At the same time, he’s all about winning titles … and that’s not happening if Miami pays Wade and Bosh $40.75 million combined next season and $44.2 million combined in 2015-16. And yet, if you’re Bosh and Wade, you’re not walking away from that guaranteed money, either.
So here’s where LeBron and agent Rich Paul have to throw their weight around — they have to convince everyone involved (not just Wade and Bosh, but Miami’s owners, too) to restructure those deals. Let’s say Wade and Bosh opt out of their 2014-15 deals, then sign for $58 million apiece over the next four seasons. And let’s say the numbers look like this: $12.5 million (next year), $13.5 million, $15 million, and then $17 million apiece for the 2017-18 season (when the salary cap will be $20 million to $25 million higher, anyway). So Bosh and Wade get slightly more than $15 million guaranteed beyond what they’re already owed.
And let’s say LeBron exercises his 2014-15 player option for $20.6 million. Throw in Norris Cole’s salary ($2 million), convince Udonis Haslem to retire (and just overpay him as a Heat employee and the newest member of the Miami Mafia), and suddenly you have nearly $20 million to spend on one more big gun (Carmelo). Or, you could go a different way and pursue one or two elite free agents (Kyle Lowry, Pau Gasol, Luol Deng, Marcin Gortat, even Lance Stephenson), combined with a couple of veterans (Paul Pierce, Trevor Ariza, Spencer Hawes, Vince Carter) and maybe one role player (Shaun Livingston, Josh McRoberts, Grievis Vasquez).
That $20 million could go a lonnnnnnnnnnnnnng way. But it can’t happen without Wade and Bosh restructuring their deals. But hey — it’s not like this is a big deal; it’s only the entire immediate future of the league that’s at stake.
Q: If LeBron does leave Miami, where would he go?
Door No. 1 (-400 odds): LeBron opts in for one more year, hopes that Miami can patch together a better bench (and get lucky with its first-round pick), then targets the summer of 2015 (when Cleveland will be a year further along and more big-market teams — including the Clippers, Lakers and Knicks — have cap space).

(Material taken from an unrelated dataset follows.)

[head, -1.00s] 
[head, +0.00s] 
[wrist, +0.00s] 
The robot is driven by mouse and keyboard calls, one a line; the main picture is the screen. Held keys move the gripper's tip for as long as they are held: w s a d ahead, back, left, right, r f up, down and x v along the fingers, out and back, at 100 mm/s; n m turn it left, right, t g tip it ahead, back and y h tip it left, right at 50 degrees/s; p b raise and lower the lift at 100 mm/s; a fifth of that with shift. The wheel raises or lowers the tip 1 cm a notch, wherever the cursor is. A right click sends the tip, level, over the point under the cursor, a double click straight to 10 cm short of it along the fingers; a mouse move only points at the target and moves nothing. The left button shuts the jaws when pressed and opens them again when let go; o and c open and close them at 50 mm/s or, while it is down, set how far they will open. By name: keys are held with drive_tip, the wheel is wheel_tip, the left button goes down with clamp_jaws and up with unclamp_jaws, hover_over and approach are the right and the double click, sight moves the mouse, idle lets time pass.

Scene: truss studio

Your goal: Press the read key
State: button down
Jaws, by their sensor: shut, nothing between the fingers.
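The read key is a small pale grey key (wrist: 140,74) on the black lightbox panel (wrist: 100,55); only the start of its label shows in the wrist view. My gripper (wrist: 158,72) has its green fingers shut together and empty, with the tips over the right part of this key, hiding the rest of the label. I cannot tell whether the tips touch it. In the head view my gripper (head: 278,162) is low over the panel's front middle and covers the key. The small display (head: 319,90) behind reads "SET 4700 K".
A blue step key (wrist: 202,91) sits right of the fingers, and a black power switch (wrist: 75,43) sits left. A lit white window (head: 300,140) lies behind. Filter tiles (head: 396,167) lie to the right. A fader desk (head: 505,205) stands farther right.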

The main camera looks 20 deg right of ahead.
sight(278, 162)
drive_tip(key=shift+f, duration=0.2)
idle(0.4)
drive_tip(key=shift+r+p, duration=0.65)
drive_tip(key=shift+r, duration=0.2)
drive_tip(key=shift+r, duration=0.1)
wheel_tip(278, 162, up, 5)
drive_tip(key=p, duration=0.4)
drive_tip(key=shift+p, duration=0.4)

Door No. 2 (+400 odds): He goes back to Cleveland and convinces Carmelo to come with him. Do NOT rule this out. Especially if Cleveland hires a coach that LeBron likes. The Cavs are loaded with young assets and could create whatever team LeBron wanted. And also, you gotta love the fairy-tale ending here — LeBron coming home as 10,000 different Cavs fans make YouTube montages of him with that “I’m Coming Home” song.
(The biggest obstacle: Will LeBron ever forgive Dan Gilbert for The Letter? From what I’m hearing … not anytime soon. I’d start groveling to a connected third party right now, Mr. Gilbert, if you’re not doing that already.)
Door No. 3 (+500 odds): LeBron rolls with Doc and CP3 in Los Angeles — something that would only require the Clippers to trade DeAndre Jordan’s expiring deal, Matt Barnes’s expiring deal and Jamal Crawford’s deal (expires in 2016) to different teams with cap space (super-easy), then use last year’s first round pick (Reggie Bullock) and/or a future first rounder, along with $3 million of Steve Ballmer’s money (chump change!), to dump Jared Dudley (two years, $8.5 million remaining) on someone with cap space (also doable). Chris Paul, Blake Griffin and J.J. Redick will make about $48 million combined next season — if the Clips cleared everyone else (again, VERY doable), they could offer LeBron a deal starting at around $15 million. And he’d get to reinvent himself in Los Angeles, with a coach he loves, a superstar he respects and a billionaire owner who’s ready to splurge on a great team.
FYI: This is the most entertaining LeBron-related basketball scenario by far … (wait for it) …
BY FAR.
And don’t think the Clips aren’t pursuing it, because they are.9 So those are the options — with all due respect to Houston (which could team him with Harden, Howard, Parsons and Beverley pretty easily), Phoenix (which could sign him and build their run-and-gun offense around him) and Chicago (which could steal him for all the same reasons it’s homing in on Carmelo right now), those three teams aren’t happening. He’d look like a sellout for going to Houston. Phoenix is never happening. And going back to the Midwest but picking Chicago over Cleveland? Come on.
My verdict: If you were pointing Ray Felton’s gun at me and forcing me to make a pick, I’d still pick LeBron going back to Miami for one more year. But I wouldn’t bet on it, that’s for sure.